_YOUR OBJECTIVE_
Work through the material below and count the lines holding the word "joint"; give that count and nothing more.

_STORED RECORDS_
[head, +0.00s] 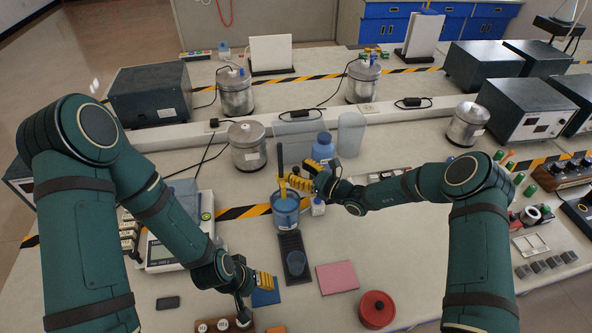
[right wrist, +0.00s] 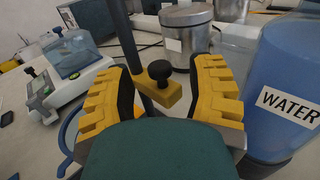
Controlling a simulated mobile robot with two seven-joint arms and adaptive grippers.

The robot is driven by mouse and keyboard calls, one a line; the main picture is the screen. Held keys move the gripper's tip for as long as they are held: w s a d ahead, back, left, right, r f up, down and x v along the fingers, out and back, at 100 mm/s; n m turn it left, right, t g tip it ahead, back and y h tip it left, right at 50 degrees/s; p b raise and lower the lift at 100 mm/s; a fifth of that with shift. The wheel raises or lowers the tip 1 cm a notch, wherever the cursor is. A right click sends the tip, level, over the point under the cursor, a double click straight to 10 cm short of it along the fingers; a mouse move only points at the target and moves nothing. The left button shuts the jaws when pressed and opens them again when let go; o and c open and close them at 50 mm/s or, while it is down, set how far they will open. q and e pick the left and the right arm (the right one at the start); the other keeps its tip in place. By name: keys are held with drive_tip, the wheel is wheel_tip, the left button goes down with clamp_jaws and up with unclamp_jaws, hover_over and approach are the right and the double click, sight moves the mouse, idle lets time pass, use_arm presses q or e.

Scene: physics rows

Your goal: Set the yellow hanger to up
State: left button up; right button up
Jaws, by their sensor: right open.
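The yellow hanger (head: 283,187) is on a dark upright post (head: 280,158) above a blue container (head: 286,212). In the right wrist view, the yellow hanger (right wrist: 165,101) is a block with a black knob (right wrist: 159,72) beside the post (right wrist: 127,45). My right gripper (head: 299,180) is open, and its yellow fingers stand on either side of the hanger and knob. The right wrist view shows a gap between each finger and the knob. My left gripper (head: 258,283) is low over the front of the bench, apart from the hanger; its finger gap is unclear.
A blue WATER bottle (right wrist: 292,85) stands close to my right gripper's right finger. A metal canister (head: 247,147) is behind and left of the post. A balance (head: 174,235) stands left. A pink pad (head: 337,278) and red pot (head: 377,308) lie in front.

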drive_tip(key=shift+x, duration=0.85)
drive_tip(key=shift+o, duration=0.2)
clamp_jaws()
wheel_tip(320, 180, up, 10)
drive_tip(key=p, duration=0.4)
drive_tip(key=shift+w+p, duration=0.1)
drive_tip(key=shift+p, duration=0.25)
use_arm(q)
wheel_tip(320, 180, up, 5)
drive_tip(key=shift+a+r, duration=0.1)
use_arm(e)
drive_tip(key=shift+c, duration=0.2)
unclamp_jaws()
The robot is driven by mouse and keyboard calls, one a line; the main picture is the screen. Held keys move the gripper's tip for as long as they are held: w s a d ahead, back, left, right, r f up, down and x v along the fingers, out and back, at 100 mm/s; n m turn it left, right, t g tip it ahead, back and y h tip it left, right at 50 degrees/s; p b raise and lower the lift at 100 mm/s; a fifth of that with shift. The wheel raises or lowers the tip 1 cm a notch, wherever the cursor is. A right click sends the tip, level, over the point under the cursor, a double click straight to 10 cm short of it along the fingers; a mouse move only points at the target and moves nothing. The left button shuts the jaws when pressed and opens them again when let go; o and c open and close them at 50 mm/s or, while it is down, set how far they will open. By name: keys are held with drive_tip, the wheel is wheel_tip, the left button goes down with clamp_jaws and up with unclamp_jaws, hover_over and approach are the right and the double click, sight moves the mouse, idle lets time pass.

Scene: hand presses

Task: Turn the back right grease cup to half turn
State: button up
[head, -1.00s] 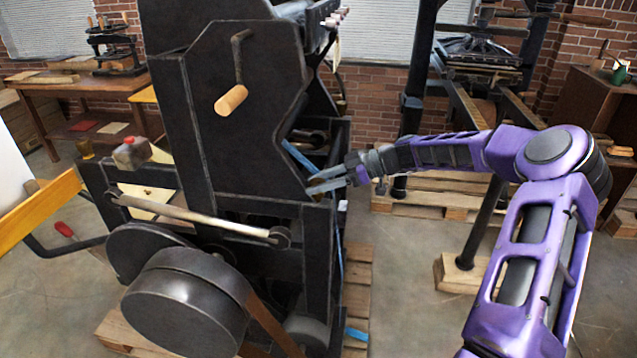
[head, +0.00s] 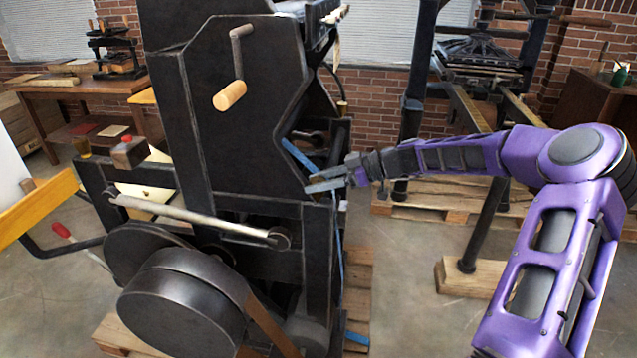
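A large black hand press (head: 240,130) fills the left and middle of the head view. My gripper (head: 318,184) is at the right side of this press, level with the lower edge of its dark side plate. Its two grey fingers point left and look parted, with a narrow gap between them. I see nothing held between them. I cannot make out the back right grease cup; it may be hidden by the press or too small to tell.
A crank with a wooden handle (head: 230,96) sticks out of the press side. A flywheel (head: 185,308) and belt are below. Another press on a wooden pallet (head: 455,190) stands at the right rear. Bare floor (head: 400,310) lies between them.

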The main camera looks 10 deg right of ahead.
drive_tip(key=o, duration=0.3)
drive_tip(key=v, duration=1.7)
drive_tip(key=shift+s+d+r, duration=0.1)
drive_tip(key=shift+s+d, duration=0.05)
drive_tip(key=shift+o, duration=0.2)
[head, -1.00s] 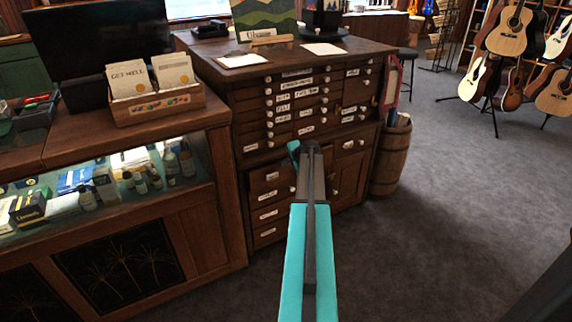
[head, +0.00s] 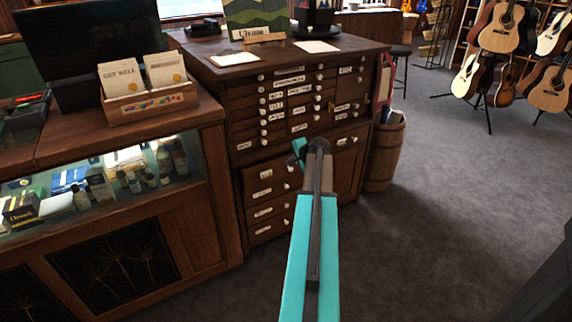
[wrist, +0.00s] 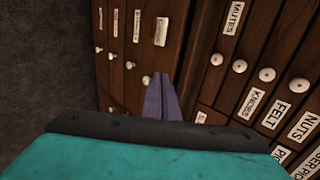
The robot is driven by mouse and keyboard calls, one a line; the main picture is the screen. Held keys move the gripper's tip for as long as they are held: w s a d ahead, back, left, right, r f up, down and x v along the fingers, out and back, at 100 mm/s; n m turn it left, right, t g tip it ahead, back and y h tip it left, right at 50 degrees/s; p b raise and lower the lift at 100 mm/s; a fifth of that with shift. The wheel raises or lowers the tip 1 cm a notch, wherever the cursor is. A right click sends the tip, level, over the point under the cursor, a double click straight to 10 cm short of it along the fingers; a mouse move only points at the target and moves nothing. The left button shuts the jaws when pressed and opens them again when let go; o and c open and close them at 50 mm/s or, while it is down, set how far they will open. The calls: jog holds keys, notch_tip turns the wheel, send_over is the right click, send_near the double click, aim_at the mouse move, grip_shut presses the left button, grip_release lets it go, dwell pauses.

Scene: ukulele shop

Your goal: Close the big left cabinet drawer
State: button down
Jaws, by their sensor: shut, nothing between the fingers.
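The dark wooden cabinet (head: 243,112) stands ahead. Its lower left part holds a stack of drawers, with a larger drawer (head: 268,172) at the top carrying a white label and a knob. My arm covers part of that drawer's right side, and I cannot tell how far it stands out. In the wrist view, my gripper (wrist: 163,97) is shut and empty, with its fingers pointing at the cabinet front beside a white knob (wrist: 146,80). Whether they touch the front is unclear.
A glass display counter (head: 190,205) stands close on the left with a card box (head: 150,102) on top. A wooden barrel (head: 385,155) stands right of the cabinet. Guitars (head: 500,60) stand at the far right. The carpet on the right is clear.

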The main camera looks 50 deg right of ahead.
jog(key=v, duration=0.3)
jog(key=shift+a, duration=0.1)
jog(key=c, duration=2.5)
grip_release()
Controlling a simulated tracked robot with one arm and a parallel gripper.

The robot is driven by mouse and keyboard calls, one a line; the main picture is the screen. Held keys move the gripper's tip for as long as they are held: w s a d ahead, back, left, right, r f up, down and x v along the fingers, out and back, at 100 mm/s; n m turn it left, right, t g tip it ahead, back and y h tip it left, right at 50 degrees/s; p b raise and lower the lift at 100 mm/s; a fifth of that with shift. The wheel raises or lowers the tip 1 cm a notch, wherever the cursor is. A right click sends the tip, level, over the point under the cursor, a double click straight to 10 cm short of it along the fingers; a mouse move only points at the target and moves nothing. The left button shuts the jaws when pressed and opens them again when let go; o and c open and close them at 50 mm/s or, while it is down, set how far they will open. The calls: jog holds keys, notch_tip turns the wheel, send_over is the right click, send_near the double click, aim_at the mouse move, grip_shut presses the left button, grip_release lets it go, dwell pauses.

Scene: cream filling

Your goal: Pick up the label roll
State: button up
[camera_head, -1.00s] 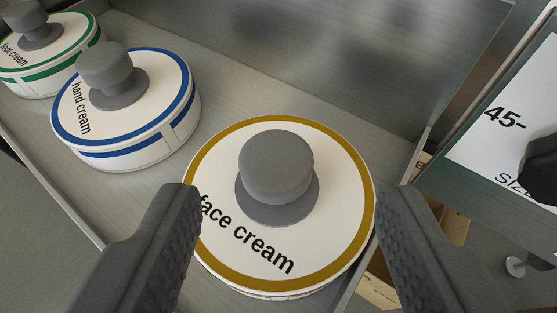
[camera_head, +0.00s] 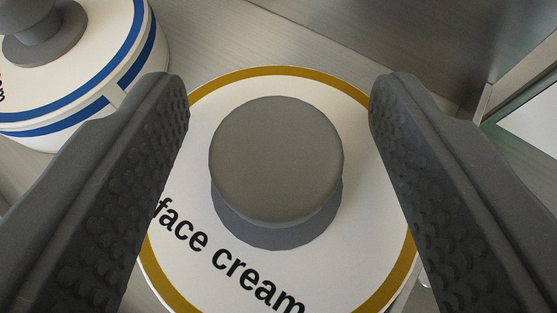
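A round white label roll with a gold rim and the words "face cream" (camera_head: 215,265) lies on a metal shelf, with a grey knob (camera_head: 275,160) standing up from its middle. My gripper (camera_head: 279,85) is open above it. One finger is on each side of the knob, with a clear gap between each finger and the knob. The fingers cover parts of the gold rim. The lower edge of the roll is cut off by the frame.
A white roll with a blue rim (camera_head: 75,75) and its own grey knob (camera_head: 40,35) stands at the upper left, close to my left finger. The metal shelf (camera_head: 215,35) is bare behind the rolls. A metal edge (camera_head: 515,75) rises at the right.

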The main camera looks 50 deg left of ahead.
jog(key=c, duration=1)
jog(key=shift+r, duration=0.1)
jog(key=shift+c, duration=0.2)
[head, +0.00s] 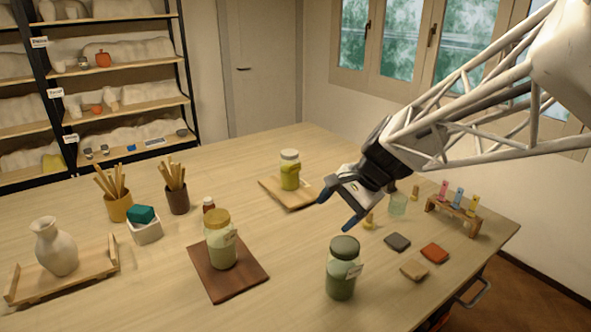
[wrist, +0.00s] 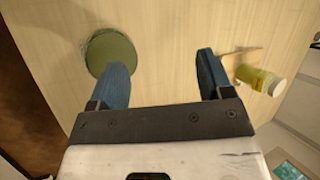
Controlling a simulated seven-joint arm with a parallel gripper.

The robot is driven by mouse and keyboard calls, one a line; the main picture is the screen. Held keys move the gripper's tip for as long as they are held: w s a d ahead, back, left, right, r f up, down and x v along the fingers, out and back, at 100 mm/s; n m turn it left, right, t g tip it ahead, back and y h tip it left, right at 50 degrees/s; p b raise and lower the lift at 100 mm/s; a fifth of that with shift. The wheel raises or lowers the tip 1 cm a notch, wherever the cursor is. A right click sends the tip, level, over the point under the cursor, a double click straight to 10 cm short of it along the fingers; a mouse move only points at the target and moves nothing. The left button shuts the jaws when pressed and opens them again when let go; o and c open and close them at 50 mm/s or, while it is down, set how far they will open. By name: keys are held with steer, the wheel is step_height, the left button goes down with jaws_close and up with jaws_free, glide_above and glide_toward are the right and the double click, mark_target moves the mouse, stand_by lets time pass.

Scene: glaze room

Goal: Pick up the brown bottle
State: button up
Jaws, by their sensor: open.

_ANSWER FOR THIS EXERCISE_
2